Dawn Reader

Dawn Reader
from Open Door Coffee Co.; Hudson, OH; Oct. 26, 2016

Sunday, August 17, 2014

Sunday Sundries, 13



1. We own and drive a Prius, and those acts alone seem to engender some amusement--and even hostility, at times. In the movies, Priuses are a symbol of latte-loving Lefties and assorted dorks. Remember the 2010 Will Farrell-Mark Wahlberg cop comedy, The Other Guys? Farrell drives a red Prius that ends up as a naughty-and-nasty love nest for some homeless dudes. (See the image!) And it's a symbol for Farrell's fecklessness. And remember Horrible Bosses? (Again--see image.) In that film (2011) the Prius represents the impotence of Jason Bateman (who drives it) and his quasi-homicidal buddies.

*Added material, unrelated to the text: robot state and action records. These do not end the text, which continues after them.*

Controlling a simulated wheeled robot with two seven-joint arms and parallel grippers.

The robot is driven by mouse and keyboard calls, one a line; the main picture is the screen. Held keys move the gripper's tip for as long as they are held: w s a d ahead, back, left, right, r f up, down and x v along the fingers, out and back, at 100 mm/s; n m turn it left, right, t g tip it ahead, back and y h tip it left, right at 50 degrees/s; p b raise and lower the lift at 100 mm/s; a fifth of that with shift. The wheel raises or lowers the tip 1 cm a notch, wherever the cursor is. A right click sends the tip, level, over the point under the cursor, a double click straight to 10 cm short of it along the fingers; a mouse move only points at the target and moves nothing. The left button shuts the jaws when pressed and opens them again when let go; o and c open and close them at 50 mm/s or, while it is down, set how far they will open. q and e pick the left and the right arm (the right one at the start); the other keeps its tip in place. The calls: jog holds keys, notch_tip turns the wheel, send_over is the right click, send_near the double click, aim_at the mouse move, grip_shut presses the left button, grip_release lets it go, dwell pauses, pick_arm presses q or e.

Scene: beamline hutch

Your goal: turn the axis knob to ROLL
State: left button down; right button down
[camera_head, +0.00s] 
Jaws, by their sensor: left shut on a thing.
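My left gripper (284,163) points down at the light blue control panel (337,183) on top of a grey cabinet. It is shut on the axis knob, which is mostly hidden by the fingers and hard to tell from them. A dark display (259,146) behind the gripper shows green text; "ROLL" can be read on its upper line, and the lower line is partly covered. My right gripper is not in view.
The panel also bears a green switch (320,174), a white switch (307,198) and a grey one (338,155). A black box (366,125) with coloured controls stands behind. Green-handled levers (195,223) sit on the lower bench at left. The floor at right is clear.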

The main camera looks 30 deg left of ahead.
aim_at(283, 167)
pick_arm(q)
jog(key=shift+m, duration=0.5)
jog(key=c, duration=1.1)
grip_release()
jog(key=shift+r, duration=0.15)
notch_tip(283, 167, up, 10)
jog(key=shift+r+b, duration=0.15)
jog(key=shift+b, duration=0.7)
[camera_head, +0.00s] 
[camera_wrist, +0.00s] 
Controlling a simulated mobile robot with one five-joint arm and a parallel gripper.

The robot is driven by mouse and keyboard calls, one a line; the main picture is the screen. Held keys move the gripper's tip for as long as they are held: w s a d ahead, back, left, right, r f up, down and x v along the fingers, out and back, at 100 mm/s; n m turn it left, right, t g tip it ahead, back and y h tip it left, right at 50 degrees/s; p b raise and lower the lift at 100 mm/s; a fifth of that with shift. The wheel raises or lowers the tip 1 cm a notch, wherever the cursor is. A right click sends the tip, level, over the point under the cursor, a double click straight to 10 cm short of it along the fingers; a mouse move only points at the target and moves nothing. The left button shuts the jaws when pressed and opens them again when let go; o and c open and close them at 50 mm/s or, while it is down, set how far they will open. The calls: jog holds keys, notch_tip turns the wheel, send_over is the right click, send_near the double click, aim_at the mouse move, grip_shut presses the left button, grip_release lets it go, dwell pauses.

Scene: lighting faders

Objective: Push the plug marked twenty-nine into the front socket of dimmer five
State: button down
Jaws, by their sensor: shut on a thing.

Okay, all's fair in comedy, and I can take it! Less amusing are the times that other drivers have flipped me off while passing--or, even worse, the several times our car has been keyed in a parking lot. I guess the car has come to represent the Left (where I proudly reside, by the way), and some anger from Elsewhere ends up as scratches on the car that gets us 50 mpg in the winter, 60 in the summer (even 70 on some trips). I'm not sure why our conservative use of fuel is such a pisser-offer, but it apparently is ...

(BTW: Searching for images, I see that Horrible Bosses 2--with the same guys--is coming out, just in time for Thanksgiving. I will utter no turkey jokes ... and I will see it!)

2. We'll be heading off to Stratford, Ont., soon for a week-long orgy of play-going. We'll see eleven plays in six days, including two different versions of A Midsummer Night's Dream--one traditional, one avant-garde (directed by Peter Sellars). We've gone every summer since 2001 (I'd been there a time or two before it became one of our end-of-summer rituals). We stay in a little hotel right downtown, enabling us to park our car all week long; we can walk to all the venues. (There are several theaters.) I'll be blogging about our experiences and will thus put Frankenstein Sundae on hiatus for a week.) Here's a link to the plays this season--most of which we'll be seeing.



3. Although I retried from public school teaching in January 1997--and from Western Reserve Academy in the spring of 2011--I still feel nostalgic when I see the school buses rolling and see kids with backpacks and books. The other day, in the coffee shop, I overheard two WRA young men talking about Tim O'Brien and The Things They Carried, a "summer reading" book for their English class. I got to meet O'Brien not long ago when he did a gig at Hiram College (Oct. 6, 2010). I'm sure he doesn't remember. Anyway, that coffee-shop conversation--about a book, about a writer--made me a little nostalgic (a dangerous emotion!). I know I cannot return to the classroom (age, health, energy), and I have no desire to spend my evenings and weekends grading essays and vocab and whatever. Still ... I do miss the kids ... and sitting in a room talking about things I care about ... I miss those things--deeply.

5. Joyce and I are also planning (tentatively) one last drive across the country. There's a Jack London Symposium (a biannual event) out in Berkeley, Calif., in late October, and it would be nice to see again some former colleagues from LondonWorld. We've reserved a room out there--and paid the symposium registration fee. But we'll wait to see how we are feeling as the date gets closer. Cross-country trips have been a part of my life since 1949 (the first--I was a few months shy of five), and they have enormous emotional significance for me. We were always heading out to the Northwest to see my dad's family (a big one--there are countless Dyers and Dyer-relatives still populating the region). If we go, I'll probably weep all the way out, sob uncontrollably all the way back.